> Source material
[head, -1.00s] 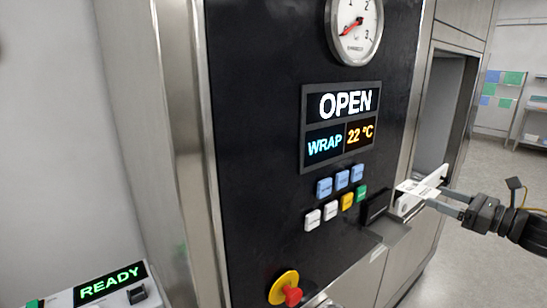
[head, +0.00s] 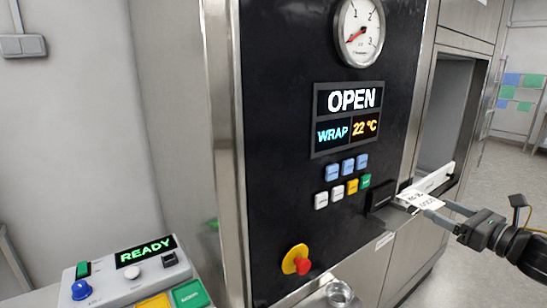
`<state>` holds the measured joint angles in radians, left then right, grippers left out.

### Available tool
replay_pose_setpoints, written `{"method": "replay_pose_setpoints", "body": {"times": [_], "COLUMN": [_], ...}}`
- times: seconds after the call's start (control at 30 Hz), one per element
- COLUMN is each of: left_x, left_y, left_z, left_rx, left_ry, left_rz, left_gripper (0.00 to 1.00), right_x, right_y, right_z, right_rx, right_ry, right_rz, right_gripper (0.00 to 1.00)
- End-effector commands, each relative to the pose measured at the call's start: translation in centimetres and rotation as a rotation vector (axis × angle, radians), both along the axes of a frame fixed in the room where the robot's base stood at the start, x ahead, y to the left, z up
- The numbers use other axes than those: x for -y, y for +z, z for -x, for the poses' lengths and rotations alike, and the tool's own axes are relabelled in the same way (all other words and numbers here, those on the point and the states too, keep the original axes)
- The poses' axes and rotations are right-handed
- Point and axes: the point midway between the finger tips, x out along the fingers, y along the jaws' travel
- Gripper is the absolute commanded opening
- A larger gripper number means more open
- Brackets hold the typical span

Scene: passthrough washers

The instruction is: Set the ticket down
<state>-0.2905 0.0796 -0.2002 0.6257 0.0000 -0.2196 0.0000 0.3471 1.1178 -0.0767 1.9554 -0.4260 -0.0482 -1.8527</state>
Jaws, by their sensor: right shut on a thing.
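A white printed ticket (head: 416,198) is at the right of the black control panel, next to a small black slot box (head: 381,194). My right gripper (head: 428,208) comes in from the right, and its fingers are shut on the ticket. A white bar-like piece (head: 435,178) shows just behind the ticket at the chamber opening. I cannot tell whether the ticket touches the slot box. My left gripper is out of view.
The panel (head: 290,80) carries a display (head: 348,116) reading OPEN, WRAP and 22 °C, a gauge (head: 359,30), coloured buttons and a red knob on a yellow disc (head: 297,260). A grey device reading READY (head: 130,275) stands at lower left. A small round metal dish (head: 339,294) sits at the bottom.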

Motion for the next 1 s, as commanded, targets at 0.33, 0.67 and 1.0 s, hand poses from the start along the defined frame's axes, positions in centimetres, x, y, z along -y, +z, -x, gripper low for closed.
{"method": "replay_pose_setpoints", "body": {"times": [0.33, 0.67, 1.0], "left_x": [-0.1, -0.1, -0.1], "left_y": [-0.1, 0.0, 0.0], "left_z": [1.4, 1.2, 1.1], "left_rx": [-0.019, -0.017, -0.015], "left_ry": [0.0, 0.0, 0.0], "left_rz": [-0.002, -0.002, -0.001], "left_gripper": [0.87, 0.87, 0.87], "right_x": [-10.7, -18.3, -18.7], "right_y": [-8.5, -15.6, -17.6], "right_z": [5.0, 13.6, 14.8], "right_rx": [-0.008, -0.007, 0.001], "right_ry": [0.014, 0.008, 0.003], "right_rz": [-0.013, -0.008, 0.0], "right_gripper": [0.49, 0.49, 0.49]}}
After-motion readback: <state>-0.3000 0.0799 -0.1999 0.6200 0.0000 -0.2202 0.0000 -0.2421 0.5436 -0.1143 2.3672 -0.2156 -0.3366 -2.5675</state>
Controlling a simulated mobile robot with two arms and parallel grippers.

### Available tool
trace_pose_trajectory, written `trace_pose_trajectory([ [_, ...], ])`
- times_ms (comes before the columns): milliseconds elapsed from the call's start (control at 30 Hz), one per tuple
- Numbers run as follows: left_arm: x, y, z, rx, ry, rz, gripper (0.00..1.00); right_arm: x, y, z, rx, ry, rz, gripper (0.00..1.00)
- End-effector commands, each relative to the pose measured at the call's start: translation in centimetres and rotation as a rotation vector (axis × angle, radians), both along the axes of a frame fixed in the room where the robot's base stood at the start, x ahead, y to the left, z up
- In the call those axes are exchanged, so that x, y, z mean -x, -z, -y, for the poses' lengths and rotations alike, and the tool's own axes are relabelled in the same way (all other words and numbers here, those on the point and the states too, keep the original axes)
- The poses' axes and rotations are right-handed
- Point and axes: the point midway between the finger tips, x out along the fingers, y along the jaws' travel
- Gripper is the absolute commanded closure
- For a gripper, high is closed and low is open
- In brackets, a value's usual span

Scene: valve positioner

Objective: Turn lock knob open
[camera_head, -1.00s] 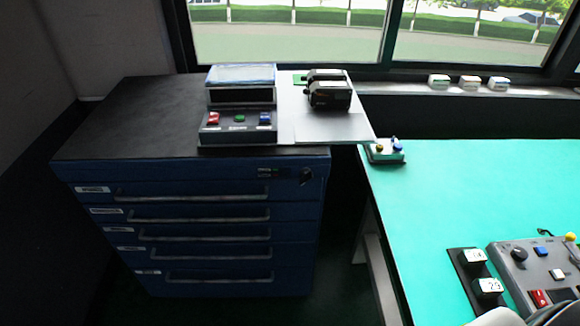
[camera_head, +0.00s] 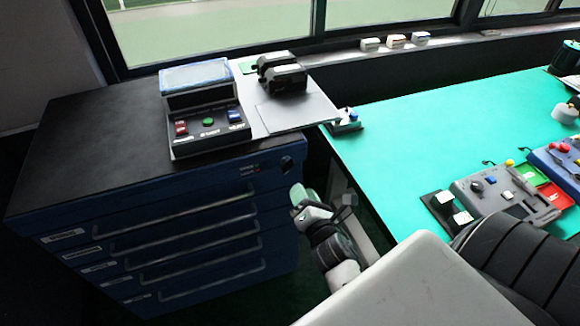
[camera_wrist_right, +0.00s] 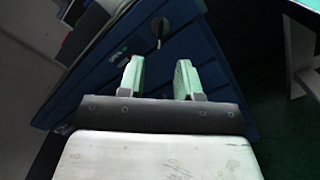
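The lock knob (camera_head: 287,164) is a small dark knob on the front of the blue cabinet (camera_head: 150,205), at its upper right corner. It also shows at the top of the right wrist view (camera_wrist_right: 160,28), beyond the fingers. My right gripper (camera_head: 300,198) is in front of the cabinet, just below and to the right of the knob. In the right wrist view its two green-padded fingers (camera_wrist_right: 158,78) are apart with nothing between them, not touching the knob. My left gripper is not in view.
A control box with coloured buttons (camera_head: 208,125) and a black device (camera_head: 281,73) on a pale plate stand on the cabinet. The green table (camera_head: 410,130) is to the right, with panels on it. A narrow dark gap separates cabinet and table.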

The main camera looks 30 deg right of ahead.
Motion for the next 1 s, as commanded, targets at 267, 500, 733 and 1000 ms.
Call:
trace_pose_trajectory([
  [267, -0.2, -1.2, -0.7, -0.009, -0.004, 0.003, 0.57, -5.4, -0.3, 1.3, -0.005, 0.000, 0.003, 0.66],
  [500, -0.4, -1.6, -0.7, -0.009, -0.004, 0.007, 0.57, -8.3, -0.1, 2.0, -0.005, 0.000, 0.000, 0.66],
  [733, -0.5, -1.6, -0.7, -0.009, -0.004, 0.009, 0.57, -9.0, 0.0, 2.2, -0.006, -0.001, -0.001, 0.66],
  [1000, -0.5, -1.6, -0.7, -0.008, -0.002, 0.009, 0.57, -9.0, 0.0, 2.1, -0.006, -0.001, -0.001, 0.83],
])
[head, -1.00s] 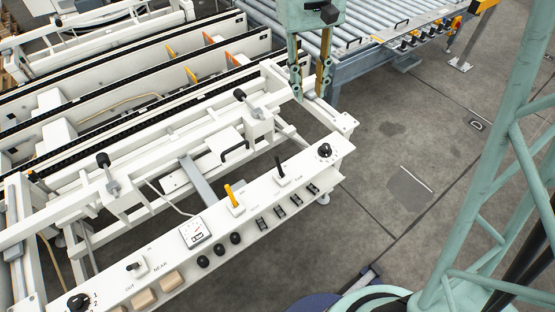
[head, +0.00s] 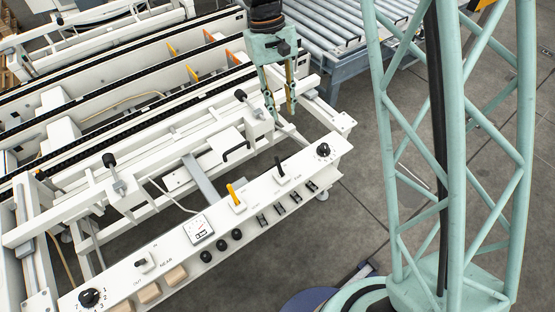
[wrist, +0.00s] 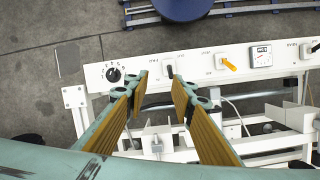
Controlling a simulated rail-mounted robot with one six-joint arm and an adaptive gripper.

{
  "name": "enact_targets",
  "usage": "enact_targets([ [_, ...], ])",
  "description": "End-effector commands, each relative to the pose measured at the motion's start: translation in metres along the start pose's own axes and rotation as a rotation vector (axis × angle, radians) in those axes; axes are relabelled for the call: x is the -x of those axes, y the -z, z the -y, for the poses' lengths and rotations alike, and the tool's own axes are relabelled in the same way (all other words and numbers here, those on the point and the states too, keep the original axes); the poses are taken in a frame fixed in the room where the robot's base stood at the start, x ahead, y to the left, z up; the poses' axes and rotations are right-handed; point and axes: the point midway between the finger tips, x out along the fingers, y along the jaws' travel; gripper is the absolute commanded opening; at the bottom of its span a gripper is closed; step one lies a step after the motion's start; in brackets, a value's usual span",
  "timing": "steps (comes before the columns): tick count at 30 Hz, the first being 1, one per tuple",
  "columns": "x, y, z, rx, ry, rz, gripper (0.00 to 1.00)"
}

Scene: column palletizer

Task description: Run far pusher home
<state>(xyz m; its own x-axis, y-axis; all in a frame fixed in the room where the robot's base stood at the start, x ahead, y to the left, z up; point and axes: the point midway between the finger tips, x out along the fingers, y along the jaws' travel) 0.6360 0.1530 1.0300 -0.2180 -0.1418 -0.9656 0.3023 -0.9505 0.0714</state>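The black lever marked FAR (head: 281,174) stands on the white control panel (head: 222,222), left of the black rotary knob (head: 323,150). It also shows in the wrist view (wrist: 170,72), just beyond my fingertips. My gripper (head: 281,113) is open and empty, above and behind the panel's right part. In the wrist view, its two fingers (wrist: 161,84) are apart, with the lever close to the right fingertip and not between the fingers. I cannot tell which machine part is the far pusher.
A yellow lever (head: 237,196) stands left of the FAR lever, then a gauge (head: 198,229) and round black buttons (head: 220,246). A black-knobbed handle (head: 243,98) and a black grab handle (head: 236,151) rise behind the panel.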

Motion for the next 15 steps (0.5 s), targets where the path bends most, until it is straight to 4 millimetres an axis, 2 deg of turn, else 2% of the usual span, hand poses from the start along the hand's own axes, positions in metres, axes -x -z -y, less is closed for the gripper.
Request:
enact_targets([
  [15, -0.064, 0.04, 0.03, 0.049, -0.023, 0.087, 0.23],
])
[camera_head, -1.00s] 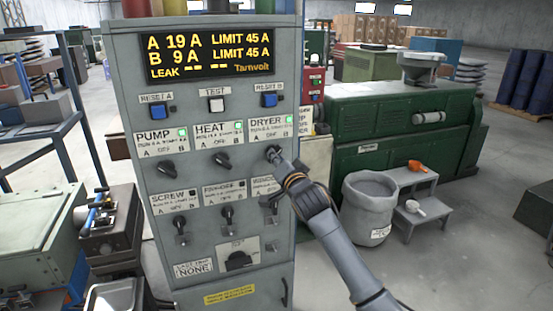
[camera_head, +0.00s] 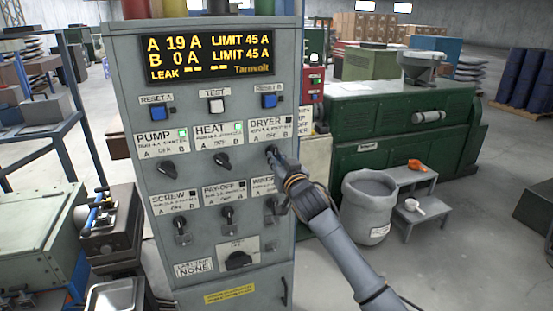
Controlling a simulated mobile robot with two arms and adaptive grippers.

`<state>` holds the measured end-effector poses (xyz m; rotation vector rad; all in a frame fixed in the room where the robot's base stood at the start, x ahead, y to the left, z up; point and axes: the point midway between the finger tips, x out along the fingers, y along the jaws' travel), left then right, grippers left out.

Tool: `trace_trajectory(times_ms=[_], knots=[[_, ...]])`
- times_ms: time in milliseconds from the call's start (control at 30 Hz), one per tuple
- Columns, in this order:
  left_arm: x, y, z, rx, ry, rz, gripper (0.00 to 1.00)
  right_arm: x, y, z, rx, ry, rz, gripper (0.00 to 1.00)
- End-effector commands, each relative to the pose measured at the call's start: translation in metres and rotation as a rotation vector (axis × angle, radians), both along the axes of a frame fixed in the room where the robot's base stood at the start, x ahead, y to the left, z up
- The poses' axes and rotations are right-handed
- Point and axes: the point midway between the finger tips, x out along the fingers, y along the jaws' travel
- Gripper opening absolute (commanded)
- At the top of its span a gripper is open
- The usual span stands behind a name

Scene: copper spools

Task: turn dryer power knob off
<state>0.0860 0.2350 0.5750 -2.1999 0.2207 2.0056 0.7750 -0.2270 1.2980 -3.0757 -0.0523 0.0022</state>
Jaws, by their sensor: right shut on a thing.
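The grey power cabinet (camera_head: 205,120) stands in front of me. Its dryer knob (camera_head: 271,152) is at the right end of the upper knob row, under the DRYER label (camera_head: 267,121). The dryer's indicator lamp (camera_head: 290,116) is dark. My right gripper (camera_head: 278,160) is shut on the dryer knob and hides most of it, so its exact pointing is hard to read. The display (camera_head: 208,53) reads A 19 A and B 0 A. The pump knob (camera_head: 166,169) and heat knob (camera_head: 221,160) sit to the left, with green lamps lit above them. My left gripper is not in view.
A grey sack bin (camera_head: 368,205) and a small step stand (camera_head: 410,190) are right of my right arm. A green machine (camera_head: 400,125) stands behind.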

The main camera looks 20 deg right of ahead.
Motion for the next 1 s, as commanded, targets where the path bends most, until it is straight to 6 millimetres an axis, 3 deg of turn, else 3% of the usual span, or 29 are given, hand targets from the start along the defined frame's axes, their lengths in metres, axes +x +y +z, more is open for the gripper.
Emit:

> Problem description
Search the records for the word "else" and copy every line where it occurs.

> Response to this task
Motion for the next 15 steps (0.5 s), targets where the path bends most, until it is straight to 4 millimetres an axis, 2 deg of turn, else 2% of the usual span, hand poses from the start along the hand's own axes, positions in metres, axes -x -z -y, less is closed for the gripper.
Motion for the next 1 s, as commanded, targets where the path bends most, until it is straight to 6 millimetres an axis, 3 deg of turn, else 3% of the usual span, or 29 are given, hand targets from the start along the defined frame's axes, their lengths in metres, axes +x +y +z, more is open for the gripper.

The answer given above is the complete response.